>>>>>
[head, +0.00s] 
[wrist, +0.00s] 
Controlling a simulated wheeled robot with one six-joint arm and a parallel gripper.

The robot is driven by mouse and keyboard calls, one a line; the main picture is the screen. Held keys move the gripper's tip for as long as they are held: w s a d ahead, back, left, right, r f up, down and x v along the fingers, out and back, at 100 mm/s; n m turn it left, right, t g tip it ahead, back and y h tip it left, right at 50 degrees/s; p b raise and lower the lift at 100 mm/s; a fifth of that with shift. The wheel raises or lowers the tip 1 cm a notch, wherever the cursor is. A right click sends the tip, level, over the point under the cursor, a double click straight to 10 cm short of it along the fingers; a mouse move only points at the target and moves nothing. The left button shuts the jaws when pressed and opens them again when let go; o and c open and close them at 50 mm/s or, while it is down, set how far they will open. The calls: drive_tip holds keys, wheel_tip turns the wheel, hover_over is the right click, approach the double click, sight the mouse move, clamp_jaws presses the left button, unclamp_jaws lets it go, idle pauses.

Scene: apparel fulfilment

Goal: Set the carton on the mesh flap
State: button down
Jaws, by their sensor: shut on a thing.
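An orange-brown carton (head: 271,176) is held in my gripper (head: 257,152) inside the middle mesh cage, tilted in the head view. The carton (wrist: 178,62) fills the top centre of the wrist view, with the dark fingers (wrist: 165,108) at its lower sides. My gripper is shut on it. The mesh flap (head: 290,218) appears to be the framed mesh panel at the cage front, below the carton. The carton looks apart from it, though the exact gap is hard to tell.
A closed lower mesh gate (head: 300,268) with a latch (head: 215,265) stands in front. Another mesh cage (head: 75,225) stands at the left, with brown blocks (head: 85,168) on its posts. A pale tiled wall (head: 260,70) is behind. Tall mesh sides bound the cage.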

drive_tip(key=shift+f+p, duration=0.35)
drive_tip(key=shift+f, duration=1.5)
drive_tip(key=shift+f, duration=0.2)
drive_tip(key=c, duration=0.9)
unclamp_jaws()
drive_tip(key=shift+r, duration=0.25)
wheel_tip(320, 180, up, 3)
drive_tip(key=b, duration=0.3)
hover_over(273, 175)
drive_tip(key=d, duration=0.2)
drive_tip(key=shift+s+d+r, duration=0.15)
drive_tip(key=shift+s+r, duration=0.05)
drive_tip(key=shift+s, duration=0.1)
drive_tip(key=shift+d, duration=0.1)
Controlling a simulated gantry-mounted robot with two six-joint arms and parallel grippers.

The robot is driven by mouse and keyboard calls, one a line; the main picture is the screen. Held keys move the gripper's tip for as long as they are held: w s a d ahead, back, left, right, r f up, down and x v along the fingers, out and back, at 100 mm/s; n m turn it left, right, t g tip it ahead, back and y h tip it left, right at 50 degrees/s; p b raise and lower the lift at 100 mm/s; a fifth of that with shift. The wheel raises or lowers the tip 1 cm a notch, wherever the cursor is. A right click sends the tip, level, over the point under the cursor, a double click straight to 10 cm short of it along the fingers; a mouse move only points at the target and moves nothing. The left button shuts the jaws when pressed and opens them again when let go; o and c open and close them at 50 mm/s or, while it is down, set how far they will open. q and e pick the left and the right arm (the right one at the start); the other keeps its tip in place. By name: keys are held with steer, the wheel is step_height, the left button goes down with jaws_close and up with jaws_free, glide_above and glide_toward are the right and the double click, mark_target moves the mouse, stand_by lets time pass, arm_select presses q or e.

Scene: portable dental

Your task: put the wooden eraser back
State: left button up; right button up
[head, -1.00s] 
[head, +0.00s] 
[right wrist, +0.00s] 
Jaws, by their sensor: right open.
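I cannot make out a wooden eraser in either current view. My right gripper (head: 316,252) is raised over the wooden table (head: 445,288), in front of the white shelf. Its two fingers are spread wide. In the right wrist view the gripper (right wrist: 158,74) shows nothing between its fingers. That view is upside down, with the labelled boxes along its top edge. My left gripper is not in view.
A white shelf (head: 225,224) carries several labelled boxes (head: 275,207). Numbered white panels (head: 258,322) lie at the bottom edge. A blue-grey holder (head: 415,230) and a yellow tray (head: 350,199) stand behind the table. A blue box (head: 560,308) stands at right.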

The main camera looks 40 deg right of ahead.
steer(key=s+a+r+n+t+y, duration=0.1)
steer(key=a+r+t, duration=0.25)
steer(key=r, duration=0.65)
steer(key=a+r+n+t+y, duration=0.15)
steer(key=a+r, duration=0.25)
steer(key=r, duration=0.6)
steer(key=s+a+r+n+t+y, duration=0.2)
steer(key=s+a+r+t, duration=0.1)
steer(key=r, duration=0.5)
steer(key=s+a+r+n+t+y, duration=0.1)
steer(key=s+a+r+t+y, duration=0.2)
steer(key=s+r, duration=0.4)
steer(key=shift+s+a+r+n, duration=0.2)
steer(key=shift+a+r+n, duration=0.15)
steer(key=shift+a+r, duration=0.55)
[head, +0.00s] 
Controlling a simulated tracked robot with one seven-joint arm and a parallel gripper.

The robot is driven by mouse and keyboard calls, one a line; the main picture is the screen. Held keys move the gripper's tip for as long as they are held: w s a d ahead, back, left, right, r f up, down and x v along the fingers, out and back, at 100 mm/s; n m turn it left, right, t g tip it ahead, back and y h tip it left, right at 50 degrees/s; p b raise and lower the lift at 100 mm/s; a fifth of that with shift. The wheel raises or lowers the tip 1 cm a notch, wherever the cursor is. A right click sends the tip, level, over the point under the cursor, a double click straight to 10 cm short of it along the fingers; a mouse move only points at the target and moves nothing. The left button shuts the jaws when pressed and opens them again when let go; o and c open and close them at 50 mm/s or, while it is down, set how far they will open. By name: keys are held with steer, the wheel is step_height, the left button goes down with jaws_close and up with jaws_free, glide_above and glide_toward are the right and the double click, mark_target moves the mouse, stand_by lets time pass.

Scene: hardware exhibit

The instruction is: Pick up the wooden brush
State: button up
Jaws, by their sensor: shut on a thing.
<<<<<
Using the data above, transcribe the lines that run from the line with "Scene: portable dental" to the line with "[right wrist, +0.00s]", both ends kept, and output nothing else.

Scene: portable dental

Your task: put the wooden eraser back
State: left button up; right button up
[head, -1.00s] 
[head, +0.00s] 
[right wrist, +0.00s] 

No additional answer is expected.